The occurrence of earthquakes can be regarded as brittle shear fracture at a fault, which releases a part of the elastic potential energy of the earth. Since the 1950s, many researchers have studied the energy balance in earthquake faulting, but there seems to be some incoherence among them. The purpose of this study is to reconsider the energy balance in earthquake faulting from the current perspective.
The earth is a self-gravitating body, and so we should include a change in gravitational potential energy together with a change in elastic potential energy in the calculation of energy balance in earthquake faulting (Kostrov, 1974; Dahlen, 1977). In Part I of this study (SCG50-18, JpGU2021), we considered the origin of the background stress field in the earth in the framework of plate tectonics and obtained the following conclusions. The stress field caused by self-gravitation is nearly isotropic, and so it does not affect energetics in shear faulting substantially. Then, in quasi-static problems, the decrease of elastic potential energy balances with the work done for shear faulting.
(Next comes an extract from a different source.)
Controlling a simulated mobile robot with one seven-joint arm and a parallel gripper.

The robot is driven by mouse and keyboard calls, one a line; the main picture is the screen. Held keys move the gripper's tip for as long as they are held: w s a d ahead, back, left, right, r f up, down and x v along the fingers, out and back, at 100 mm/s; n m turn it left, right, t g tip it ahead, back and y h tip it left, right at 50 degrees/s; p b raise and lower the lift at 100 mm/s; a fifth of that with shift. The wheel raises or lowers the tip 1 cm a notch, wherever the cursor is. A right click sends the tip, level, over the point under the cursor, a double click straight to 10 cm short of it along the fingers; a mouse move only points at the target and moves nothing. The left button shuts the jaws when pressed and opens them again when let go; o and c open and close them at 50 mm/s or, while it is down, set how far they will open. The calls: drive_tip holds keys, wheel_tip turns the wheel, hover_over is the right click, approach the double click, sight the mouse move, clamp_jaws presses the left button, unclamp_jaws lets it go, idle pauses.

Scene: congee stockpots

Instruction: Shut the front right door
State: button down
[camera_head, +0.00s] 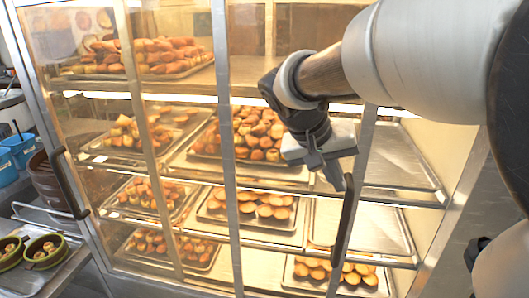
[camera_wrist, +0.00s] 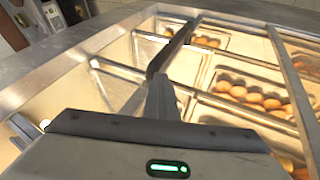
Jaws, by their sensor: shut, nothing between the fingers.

In Part II (SCG52-24, JpGU2022), we considered the mechanical energy balance of a non-gravitating earth model in dynamic shear faulting and obtained the following conclusions. The general expression of energy balance can be derived from basic equations in continuum mechanics as K (kinetic energy) = ΔE (released elastic potential energy) – ΔW (work done for shear faulting). So far, a simplified expression, K/S = ½(τ_i+τ_f)D_f - ∫₀^Dfτ(D)dD, has been used for evaluating the radiated seismic energy. However, this expression is misleading, because the direct evaluation of K based on elastic dislocation theory shows its dependence on the rupture growth rate.
In Part III, we consider the physical process of rupture growth governed by a slip-weakening friction law (e.g., Matsu'ura et al, 1992). After the quasi-static nucleation process, fault slip with strength weakening starts and gradually accelerates. The fault slip generates dynamic disturbance, categorized into near-, intermediate-, and far-field terms, in its surrounding region. The far-field term radiates from the source as traveling waves, but the near- and intermediate-field terms remain as permanent deformation, after the disturbance died down, and cause static stress changes. In linear elasticity, the change in stress is independent of the background stress field, but the change in elastic potential energy is not. The important thing is that the growth rate of shear rupture is controlled by the inflow rate of released shear strain energy into the rupture front (e.g., Aki & Richards, 1980). When the inflow rate of shear strain energy is greater (smaller) than the fracture surface energy, the growth of rupture is accelerated (decelerated). In other words, ΔW in the general expression depends on the time history of rupture growth with fault-slip acceleration and deceleration. As a special case, we consider quasi-static rupture growth. In this case, the work done for shear faulting must always balance with the released shear strain energy because of no seismic wave radiation. This means that we can use the shear stress–fault slip curve τ=f_ss(D) in the quasi-static case as a reference. In the case of normal earthquakes, the dynamic rupture accelerated to a terminal velocity is forcibly arrested by the existence of strong barriers. Even after the arrest of dynamic rupture, the shear strain energy released at a distant place in the past will continue to flow into the source region for a short while. As a result, the stress level inside the ruptured area decreases gradually, and the fault slip overshoots (e.g., Madariaga, 1976). Including this adjustment process, we represent the shear stress–fault slip curve in the dynamic case by τ=f_dy(D). Then, we can evaluate the radiated seismic energy as -K/S = ∫₀^Df[f_dy(D)-f_ss(D)]dD, which means the wave energy outgoing from the mechanical system.